> _What is asked_
Write out the data again exactly, skipping every picture.

> _Records to use_
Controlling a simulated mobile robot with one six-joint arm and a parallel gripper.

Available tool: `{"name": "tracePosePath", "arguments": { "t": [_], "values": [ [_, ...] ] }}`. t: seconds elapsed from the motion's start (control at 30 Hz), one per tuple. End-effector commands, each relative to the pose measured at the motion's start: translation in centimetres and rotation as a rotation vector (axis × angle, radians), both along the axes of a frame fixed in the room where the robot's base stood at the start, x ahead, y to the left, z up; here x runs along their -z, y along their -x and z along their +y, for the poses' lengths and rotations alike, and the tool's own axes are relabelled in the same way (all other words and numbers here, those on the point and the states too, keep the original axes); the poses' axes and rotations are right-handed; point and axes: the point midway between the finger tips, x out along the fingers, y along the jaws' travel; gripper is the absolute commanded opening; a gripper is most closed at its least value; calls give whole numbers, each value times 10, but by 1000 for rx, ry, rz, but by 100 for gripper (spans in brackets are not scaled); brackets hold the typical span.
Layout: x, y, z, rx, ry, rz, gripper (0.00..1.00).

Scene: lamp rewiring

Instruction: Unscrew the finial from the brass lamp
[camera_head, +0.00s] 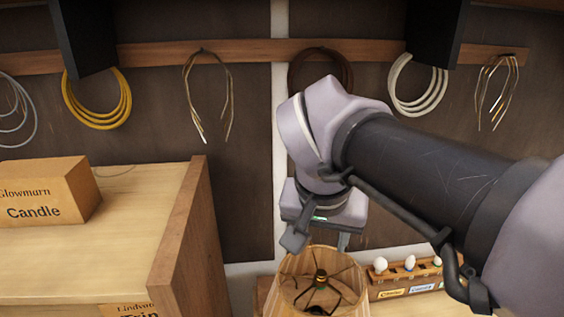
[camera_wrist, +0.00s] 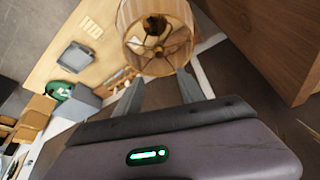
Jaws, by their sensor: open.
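The lamp's tan shade (camera_head: 290,290) stands at the bottom middle of the head view, with its top open toward the camera. Dark spokes meet at a small brass finial (camera_head: 320,276) in the middle of the shade's top ring. The shade (camera_wrist: 186,15) also shows at the top of the wrist view, with brass parts (camera_wrist: 155,27) inside its ring. My gripper (camera_head: 318,243) is open and empty, above and behind the shade top in the head view. In the wrist view its two fingers (camera_wrist: 162,85) point toward the shade's near rim. The lamp's base is hidden.
A Candle box (camera_head: 45,195) sits on a wooden cabinet (camera_head: 130,235) at left. A rack with several bulbs (camera_head: 405,278) stands right of the shade. Coiled cords, including a yellow one (camera_head: 97,115), hang on the back wall. A grey tray (camera_wrist: 76,57) lies on the bench.

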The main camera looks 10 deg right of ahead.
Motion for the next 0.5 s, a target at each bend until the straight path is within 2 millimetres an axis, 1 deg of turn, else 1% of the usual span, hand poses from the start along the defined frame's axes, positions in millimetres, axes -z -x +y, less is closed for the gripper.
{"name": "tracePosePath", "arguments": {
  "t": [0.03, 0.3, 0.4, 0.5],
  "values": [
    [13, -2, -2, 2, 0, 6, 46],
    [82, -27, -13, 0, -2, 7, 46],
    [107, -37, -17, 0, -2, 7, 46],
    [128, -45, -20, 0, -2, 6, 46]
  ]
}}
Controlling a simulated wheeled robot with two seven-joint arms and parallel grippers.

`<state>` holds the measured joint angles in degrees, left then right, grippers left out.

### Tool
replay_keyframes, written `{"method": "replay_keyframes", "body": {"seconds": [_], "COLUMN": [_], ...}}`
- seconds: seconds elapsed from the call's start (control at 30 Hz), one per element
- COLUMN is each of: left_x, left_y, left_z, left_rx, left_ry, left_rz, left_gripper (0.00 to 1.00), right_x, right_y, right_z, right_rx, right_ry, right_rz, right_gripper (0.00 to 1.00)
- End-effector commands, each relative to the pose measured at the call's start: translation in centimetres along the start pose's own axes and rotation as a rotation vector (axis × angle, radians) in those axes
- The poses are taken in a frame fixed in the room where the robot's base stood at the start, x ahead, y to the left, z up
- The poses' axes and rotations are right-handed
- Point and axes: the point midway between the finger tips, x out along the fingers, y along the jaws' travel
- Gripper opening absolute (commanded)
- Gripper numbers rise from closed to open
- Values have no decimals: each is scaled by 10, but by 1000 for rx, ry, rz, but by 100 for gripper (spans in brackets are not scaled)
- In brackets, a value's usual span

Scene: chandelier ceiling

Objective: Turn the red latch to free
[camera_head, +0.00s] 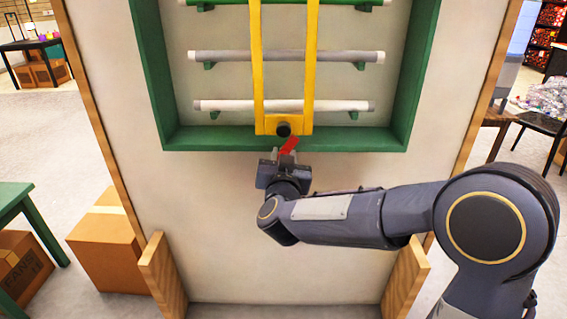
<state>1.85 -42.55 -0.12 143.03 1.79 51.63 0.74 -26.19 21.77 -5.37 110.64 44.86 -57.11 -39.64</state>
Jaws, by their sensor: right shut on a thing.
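The red latch (289,145) is a small bar at the bottom of the yellow frame (257,70), just under a dark round knob (283,129). It is tilted, with its upper end to the right. My right gripper (283,153) is shut on the latch from below. The fingertips are small here and partly hidden by the gripper body. The yellow frame stands in front of a green rack (185,139) fixed to a pale panel. My left gripper is not in view.
Several grey and white tubes (285,56) lie across the rack behind the yellow frame. Wooden side pieces (163,277) flank the panel's foot. Cardboard boxes (105,245) and a green table (14,196) stand at left. A dark chair (540,124) stands at right.

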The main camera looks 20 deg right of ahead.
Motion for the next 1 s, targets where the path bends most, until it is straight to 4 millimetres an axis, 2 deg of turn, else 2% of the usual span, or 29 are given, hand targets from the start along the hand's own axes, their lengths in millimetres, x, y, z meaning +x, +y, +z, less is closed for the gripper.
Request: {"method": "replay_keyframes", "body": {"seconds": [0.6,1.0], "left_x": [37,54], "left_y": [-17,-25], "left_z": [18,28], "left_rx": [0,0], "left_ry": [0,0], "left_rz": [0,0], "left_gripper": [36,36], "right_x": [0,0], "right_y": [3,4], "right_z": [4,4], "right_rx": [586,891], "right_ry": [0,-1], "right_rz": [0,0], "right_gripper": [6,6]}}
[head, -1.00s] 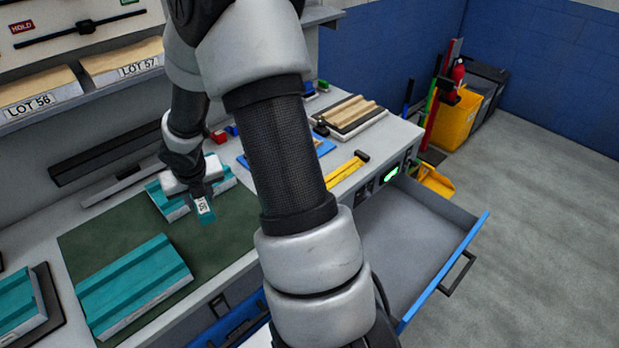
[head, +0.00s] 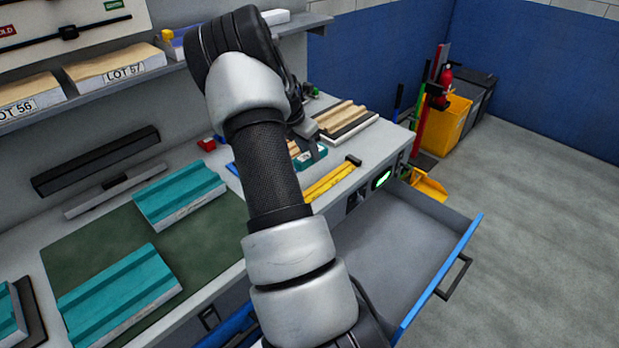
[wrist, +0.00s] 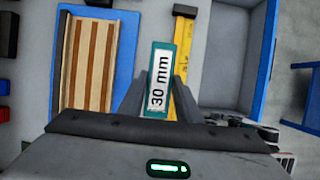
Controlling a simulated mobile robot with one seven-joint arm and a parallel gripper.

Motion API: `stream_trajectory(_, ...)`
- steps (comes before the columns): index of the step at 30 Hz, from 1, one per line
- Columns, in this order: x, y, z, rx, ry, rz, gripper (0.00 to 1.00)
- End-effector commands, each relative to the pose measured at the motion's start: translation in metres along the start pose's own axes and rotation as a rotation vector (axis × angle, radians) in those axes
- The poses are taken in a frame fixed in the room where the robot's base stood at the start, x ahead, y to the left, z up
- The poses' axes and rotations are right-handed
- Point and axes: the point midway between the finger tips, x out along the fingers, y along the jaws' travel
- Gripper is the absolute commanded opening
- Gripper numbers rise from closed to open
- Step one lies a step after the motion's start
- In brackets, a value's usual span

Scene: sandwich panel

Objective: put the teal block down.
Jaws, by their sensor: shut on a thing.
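The teal block (wrist: 154,112), with a white "30 mm" label, sits between the two fingers of my gripper (wrist: 160,88) in the wrist view. My gripper is shut on it. In the head view the teal block (head: 313,156) shows only partly below my wrist, over the right part of the bench. From the wrist view it is between a blue mat (wrist: 122,60) with wood strips on its left and a yellow tool (wrist: 184,45) on its right. I cannot tell its height above the bench.
Two larger teal panels (head: 120,295) (head: 180,192) lie on the dark green mat (head: 90,240). An open grey drawer (head: 400,250) juts out at the bench front. A board with wood strips (head: 345,120) lies at the back right. A shelf (head: 110,85) hangs above the left side.

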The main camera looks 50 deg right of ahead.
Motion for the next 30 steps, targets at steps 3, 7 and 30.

> _Result_
Controlling a simulated mobile robot with one six-joint arm and a parallel gripper.

Available tool: `{"name": "tracePosePath", "arguments": { "t": [_], "values": [ [_, ...] ] }}`. t: seconds elapsed from the motion's start (control at 30 Hz), one per tuple. End-effector commands, each relative to the pose measured at the motion's start: translation in centimetres and rotation as a rotation vector (axis × angle, radians), both along the axes of a frame fixed in the room where the robot's base stood at the start, x ahead, y to the left, z up; here x runs along their -z, y along their -x and z along their +y, for the poses' lengths and rotations alike, and the tool's own axes are relabelled in the same way (all other words and numbers here, those on the point and the states too, keep the original axes); the poses' axes and rotations are right-handed; point and axes: the point midway between the finger tips, x out along the fingers, y along the jaws' travel; gripper is the absolute commanded opening; a gripper is most closed at its least value; calls give whole numbers, each value times 10, but by 1000 for rx, ry, rz, but by 100 for gripper (spans in brackets are not scaled); brackets hold the typical span.
Layout: x, y, z, rx, ry, rz, gripper (0.00..1.00).

Scene: lamp rewiring

Instruction: Unscrew the finial from the brass lamp
[camera_head, +0.00s] 
[camera_wrist, +0.00s] 
Jaws, by their sensor: open.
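The lamp's tan shade (camera_head: 290,290) stands at the bottom middle of the head view, with its top open toward the camera. Dark spokes meet at a small brass finial (camera_head: 320,276) in the middle of the shade's top ring. The shade (camera_wrist: 186,15) also shows at the top of the wrist view, with brass parts (camera_wrist: 155,27) inside its ring. My gripper (camera_head: 318,243) is open and empty, above and behind the shade top in the head view. In the wrist view its two fingers (camera_wrist: 162,85) point toward the shade's near rim. The lamp's base is hidden.
A Candle box (camera_head: 45,195) sits on a wooden cabinet (camera_head: 130,235) at left. A rack with several bulbs (camera_head: 405,278) stands right of the shade. Coiled cords, including a yellow one (camera_head: 97,115), hang on the back wall. A grey tray (camera_wrist: 76,57) lies on the bench.

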The main camera looks 10 deg right of ahead.
Motion for the next 0.5 s, a target at each bend until the straight path is within 2 millimetres an axis, 1 deg of turn, else 1% of the usual span, hand poses from the start along the defined frame's axes, positions in millimetres, axes -z -x +y, less is closed for the gripper.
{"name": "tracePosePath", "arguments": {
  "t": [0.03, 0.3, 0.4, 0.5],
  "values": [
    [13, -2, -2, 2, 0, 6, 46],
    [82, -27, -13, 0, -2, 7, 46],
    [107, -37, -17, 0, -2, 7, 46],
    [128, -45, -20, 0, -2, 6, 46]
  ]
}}
Controlling a simulated wheeled robot with two seven-joint arms and parallel grippers.

`<state>` holds the measured joint angles in degrees, left then right, grippers left out.

### Tool
replay_keyframes, written `{"method": "replay_keyframes", "body": {"seconds": [_], "COLUMN": [_], ...}}`
- seconds: seconds elapsed from the call's start (control at 30 Hz), one per element
- COLUMN is each of: left_x, left_y, left_z, left_rx, left_ry, left_rz, left_gripper (0.00 to 1.00), right_x, right_y, right_z, right_rx, right_ry, right_rz, right_gripper (0.00 to 1.00)
- End-effector commands, each relative to the pose measured at the call's start: translation in centimetres along the start pose's own axes and rotation as a rotation vector (axis × angle, radians) in those axes
- The poses are taken in a frame fixed in the room where the robot's base stood at the start, x ahead, y to the left, z up
- The poses' axes and rotations are right-handed
- Point and axes: the point midway between the finger tips, x out along the fingers, y along the jaws' travel
- Gripper opening absolute (commanded)
- Gripper numbers rise from closed to open
- Values have no decimals: each is scaled by 10, but by 1000 for rx, ry, rz, but by 100 for gripper (spans in brackets are not scaled)
- In brackets, a value's usual span

Scene: chandelier ceiling

Objective: Turn the red latch to free
[camera_head, +0.00s] 
<state>1.85 -42.55 -0.12 143.03 1.79 51.63 0.74 -26.19 21.77 -5.37 110.64 44.86 -57.11 -39.64</state>
Jaws, by their sensor: right shut on a thing.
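The red latch (289,145) is a small bar at the bottom of the yellow frame (257,70), just under a dark round knob (283,129). It is tilted, with its upper end to the right. My right gripper (283,153) is shut on the latch from below. The fingertips are small here and partly hidden by the gripper body. The yellow frame stands in front of a green rack (185,139) fixed to a pale panel. My left gripper is not in view.
Several grey and white tubes (285,56) lie across the rack behind the yellow frame. Wooden side pieces (163,277) flank the panel's foot. Cardboard boxes (105,245) and a green table (14,196) stand at left. A dark chair (540,124) stands at right.

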The main camera looks 20 deg right of ahead.
Motion for the next 1 s, targets where the path bends most, until it is straight to 4 millimetres an axis, 2 deg of turn, else 2% of the usual span, or 29 are given, hand targets from the start along the hand's own axes, their lengths in millimetres, x, y, z meaning +x, +y, +z, less is closed for the gripper.
Request: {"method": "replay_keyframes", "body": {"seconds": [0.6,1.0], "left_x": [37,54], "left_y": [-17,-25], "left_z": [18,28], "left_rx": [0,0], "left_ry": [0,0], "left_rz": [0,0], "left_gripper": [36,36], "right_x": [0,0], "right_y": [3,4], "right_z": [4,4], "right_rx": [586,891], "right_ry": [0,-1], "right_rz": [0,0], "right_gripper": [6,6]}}
[head, -1.00s] 
[head, +0.00s] 
[wrist, +0.00s] 
Controlling a simulated mobile robot with one seven-joint arm and a parallel gripper.

Motion API: `stream_trajectory(_, ...)`
- steps (comes before the columns): index of the step at 30 Hz, from 1, one per line
- Columns, in this order: x, y, z, rx, ry, rz, gripper (0.00 to 1.00)
- End-effector commands, each relative to the pose measured at the motion's start: translation in metres along the start pose's own axes and rotation as a rotation vector (axis × angle, radians) in those axes
- The poses are taken in a frame fixed in the room where the robot's base stood at the start, x ahead, y to the left, z up
- The poses' axes and rotations are right-handed
- Point and axes: the point midway between the finger tips, x out along the fingers, y along the jaws' travel
- Gripper is the absolute commanded opening
- Gripper numbers rise from closed to open
- Step one lies a step after the motion's start
- In brackets, a value's usual span

Scene: sandwich panel

Objective: put the teal block down.
Jaws, by their sensor: shut on a thing.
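The teal block (wrist: 154,112), with a white "30 mm" label, sits between the two fingers of my gripper (wrist: 160,88) in the wrist view. My gripper is shut on it. In the head view the teal block (head: 313,156) shows only partly below my wrist, over the right part of the bench. From the wrist view it is between a blue mat (wrist: 122,60) with wood strips on its left and a yellow tool (wrist: 184,45) on its right. I cannot tell its height above the bench.
Two larger teal panels (head: 120,295) (head: 180,192) lie on the dark green mat (head: 90,240). An open grey drawer (head: 400,250) juts out at the bench front. A board with wood strips (head: 345,120) lies at the back right. A shelf (head: 110,85) hangs above the left side.

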The main camera looks 50 deg right of ahead.
Motion for the next 30 steps, targets at steps 3, 7 and 30.

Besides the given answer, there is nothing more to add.